The New Jersey Supreme Court stated in Atalese that an enforceable arbitration clause “at least in some general and sufficiently broad way, must explain that the plaintiff is giving up her right to bring her claims in court or have a jury resolve the dispute.”
Furthermore, the waiver must “be written in a simple, clear, understandable and easily readable way.”

Similarly, Scarmadella ruled that the arbitration clause failed to comply with Atalese disclosure requirements.

Guidotti determined that the plaintiff had not received the account agreement containing the arbitration provision. The court did not require or permit discovery on that issue because it concluded that the existing documentary record was sufficient. Further proceedings will be held next month.

There’s other arbitration coming out of New Jersey courts to raise eyebrows. Just before Morgan v. Sanford Brown Institute was released, a published Appellate Division decision, Kleine v. Emeritus at Emerson, Docket A-4452-14T3 (N.J. App. Div. June 9, 2016), struck an arbitration agreement because a forum suggested by the contract’s use of the American Arbitration Association rules was ruled by the court to be unavailable. The personal injury case was against a nursing home; the decision included strong wording about the presumption to arbitrate.

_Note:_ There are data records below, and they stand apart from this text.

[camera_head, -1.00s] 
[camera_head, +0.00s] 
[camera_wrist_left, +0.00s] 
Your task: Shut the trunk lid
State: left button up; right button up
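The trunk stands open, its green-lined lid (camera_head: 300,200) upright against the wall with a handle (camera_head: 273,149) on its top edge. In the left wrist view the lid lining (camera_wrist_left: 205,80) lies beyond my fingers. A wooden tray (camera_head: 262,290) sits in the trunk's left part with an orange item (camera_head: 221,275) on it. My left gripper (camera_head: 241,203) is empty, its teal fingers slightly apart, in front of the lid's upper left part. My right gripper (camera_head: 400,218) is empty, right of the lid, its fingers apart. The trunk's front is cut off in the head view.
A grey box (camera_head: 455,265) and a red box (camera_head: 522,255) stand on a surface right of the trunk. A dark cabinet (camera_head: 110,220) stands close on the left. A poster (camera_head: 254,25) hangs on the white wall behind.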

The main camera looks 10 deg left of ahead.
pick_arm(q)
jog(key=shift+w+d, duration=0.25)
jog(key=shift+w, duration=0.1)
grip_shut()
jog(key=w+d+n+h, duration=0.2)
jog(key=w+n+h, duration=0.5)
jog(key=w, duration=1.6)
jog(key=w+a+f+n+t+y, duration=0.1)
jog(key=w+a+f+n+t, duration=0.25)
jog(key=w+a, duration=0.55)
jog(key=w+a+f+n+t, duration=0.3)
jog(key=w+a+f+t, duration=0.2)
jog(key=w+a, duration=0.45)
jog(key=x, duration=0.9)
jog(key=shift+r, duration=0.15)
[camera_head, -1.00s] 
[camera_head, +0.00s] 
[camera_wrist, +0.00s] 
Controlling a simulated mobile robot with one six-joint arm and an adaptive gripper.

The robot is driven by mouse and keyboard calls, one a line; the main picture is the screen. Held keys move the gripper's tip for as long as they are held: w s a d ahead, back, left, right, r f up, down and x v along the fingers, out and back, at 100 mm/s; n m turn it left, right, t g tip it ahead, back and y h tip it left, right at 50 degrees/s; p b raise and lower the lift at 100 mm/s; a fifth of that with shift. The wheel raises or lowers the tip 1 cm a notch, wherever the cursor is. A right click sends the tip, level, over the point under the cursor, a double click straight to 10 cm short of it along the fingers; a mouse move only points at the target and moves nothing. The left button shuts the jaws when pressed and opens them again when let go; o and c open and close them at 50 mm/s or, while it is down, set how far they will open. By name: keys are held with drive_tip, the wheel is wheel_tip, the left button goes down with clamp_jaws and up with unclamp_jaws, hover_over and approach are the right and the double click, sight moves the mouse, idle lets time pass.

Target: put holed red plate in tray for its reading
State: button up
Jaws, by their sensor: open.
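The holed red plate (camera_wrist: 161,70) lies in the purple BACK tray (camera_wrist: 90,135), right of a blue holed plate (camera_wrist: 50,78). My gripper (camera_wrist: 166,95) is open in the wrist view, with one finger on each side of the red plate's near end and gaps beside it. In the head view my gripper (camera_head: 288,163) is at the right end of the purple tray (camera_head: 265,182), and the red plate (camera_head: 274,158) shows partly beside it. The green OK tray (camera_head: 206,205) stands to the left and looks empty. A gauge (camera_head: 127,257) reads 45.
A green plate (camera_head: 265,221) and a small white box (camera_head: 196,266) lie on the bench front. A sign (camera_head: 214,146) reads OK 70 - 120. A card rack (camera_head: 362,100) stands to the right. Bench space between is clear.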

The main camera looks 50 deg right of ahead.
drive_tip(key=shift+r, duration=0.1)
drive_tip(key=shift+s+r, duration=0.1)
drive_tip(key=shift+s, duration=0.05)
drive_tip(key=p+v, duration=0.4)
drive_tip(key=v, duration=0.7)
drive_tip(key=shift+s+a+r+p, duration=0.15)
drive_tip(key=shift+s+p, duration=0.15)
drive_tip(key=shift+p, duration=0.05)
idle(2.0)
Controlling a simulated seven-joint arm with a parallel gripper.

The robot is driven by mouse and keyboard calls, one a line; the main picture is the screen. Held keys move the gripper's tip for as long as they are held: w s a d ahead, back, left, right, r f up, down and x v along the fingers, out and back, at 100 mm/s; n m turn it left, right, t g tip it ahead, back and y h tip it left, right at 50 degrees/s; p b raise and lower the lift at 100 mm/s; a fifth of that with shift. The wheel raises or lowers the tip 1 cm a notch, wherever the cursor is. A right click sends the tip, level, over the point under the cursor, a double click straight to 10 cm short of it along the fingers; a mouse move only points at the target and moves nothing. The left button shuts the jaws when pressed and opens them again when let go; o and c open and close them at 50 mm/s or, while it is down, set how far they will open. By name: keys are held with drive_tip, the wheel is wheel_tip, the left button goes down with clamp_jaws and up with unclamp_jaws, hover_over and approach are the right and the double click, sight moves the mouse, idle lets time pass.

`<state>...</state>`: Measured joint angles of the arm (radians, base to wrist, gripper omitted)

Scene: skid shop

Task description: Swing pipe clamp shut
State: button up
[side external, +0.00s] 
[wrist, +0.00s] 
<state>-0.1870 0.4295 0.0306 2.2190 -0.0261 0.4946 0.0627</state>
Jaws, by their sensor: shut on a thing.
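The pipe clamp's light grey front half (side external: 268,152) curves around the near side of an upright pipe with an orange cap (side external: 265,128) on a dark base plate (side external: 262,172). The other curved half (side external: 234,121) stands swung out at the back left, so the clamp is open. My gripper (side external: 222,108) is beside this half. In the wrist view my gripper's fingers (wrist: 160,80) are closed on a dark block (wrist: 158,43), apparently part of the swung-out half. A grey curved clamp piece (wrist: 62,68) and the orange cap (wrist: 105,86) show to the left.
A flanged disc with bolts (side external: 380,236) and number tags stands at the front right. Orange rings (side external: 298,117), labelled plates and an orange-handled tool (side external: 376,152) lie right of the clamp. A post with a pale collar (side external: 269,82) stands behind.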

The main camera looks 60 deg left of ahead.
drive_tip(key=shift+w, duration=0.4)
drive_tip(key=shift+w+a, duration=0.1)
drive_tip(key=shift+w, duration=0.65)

And there’s more. Two more unpublished decisions show the significance of the new trend in addressing notice in arbitration provisions. Shortly after the Atalese decision, in Kelly v. Beverage Works NY Inc., No. A-3851-13T4 (NJ App. Div. Nov. 26, 2014)(unpublished)(available at http://bit.ly/29kJwR6), the New Jersey Appellate Division applied Atalese to decide whether the arbitration provisions in a collective bargaining agreement barred a plaintiff’s lawsuit for wrongful termination.

The appeals court first declined to consider the employer’s argument concerning preemption because that argument was not raised prior to oral argument. The Appellate Division then held that “neither the arbitration provisions nor the employee handbook put plaintiff on notice that he was waiving his right to try his claims in court.”

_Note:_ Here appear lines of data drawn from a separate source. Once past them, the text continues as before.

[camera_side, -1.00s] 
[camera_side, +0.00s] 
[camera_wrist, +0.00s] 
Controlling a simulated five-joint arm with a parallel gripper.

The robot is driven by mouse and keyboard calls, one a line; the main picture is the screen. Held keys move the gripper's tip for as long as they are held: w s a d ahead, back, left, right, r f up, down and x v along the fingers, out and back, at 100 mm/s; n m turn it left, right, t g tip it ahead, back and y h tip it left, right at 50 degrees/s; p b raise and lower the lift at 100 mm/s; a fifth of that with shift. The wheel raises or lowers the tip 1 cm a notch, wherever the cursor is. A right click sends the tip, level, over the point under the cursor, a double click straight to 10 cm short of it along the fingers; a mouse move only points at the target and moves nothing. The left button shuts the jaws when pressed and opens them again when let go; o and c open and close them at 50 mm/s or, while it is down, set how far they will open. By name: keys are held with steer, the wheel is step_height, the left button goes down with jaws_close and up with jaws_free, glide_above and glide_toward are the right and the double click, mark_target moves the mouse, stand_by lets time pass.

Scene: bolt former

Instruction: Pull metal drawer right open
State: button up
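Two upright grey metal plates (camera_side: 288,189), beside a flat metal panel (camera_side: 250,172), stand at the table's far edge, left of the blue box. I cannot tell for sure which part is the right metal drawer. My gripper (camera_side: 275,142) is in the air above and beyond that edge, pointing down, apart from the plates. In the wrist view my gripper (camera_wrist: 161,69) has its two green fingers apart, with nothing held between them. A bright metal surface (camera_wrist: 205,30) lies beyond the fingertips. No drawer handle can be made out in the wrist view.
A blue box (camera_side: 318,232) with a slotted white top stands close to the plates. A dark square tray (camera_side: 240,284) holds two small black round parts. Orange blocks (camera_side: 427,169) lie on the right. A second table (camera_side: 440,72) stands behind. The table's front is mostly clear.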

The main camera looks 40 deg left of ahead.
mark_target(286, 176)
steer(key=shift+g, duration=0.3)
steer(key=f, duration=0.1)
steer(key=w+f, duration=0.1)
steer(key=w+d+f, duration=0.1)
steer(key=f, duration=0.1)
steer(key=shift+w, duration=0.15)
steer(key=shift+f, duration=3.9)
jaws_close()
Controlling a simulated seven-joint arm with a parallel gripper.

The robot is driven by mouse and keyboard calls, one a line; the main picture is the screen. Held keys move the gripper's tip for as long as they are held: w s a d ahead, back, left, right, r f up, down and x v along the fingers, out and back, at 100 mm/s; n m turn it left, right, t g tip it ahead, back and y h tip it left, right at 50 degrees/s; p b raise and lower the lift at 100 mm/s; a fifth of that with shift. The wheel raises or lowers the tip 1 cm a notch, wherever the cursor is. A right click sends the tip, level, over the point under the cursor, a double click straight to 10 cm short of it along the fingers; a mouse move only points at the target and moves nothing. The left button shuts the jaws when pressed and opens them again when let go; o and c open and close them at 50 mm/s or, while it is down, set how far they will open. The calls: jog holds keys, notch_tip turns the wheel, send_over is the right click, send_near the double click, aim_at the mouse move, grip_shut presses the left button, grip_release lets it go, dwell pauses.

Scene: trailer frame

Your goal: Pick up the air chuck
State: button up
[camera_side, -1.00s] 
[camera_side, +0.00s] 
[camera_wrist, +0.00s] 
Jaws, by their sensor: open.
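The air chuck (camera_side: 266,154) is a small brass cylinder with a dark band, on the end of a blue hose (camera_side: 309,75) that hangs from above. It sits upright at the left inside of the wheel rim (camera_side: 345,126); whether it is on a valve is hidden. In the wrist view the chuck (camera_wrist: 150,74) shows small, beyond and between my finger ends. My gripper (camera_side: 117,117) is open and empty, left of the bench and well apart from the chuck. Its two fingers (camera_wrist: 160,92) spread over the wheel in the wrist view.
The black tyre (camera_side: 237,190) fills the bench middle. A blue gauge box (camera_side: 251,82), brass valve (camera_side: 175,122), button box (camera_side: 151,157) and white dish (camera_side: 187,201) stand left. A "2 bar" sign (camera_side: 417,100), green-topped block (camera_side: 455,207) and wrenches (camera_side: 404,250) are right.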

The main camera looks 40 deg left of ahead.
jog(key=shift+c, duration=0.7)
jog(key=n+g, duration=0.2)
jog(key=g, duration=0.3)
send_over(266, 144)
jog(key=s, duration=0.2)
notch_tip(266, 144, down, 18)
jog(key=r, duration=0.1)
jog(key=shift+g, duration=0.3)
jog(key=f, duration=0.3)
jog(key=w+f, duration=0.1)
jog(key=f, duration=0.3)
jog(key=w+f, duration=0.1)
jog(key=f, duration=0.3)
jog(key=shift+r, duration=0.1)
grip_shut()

Therefore, those provisions did not clearly and unambiguously waive plaintiff’s right to seek a remedy in court and, thus, were unenforceable.

Similarly, in Milloul v. Knight Capital (App. Div. N.J. Sept. 1, 2015)(unpublished)(available at http://bit.ly/1INt69V), the Appellate Division held that an arbitration agreement between a plaintiff and his employer was unenforceable because it did not “even mention a waiver of plaintiff’s right to a trial.” Therefore, the contract did not meet the minimal requirement of stating “in some express fashion that the employee is sacrificing his or her right to a trial.”

This New Jersey trend should be taken as a warning for employers to address their notice provisions. Employers should carefully review every arbitration agreement to ensure that every employee understands that they are waiving their right to bring claims in court, and agreeing to arbitrate all claims that may arise out of the contractual relationship.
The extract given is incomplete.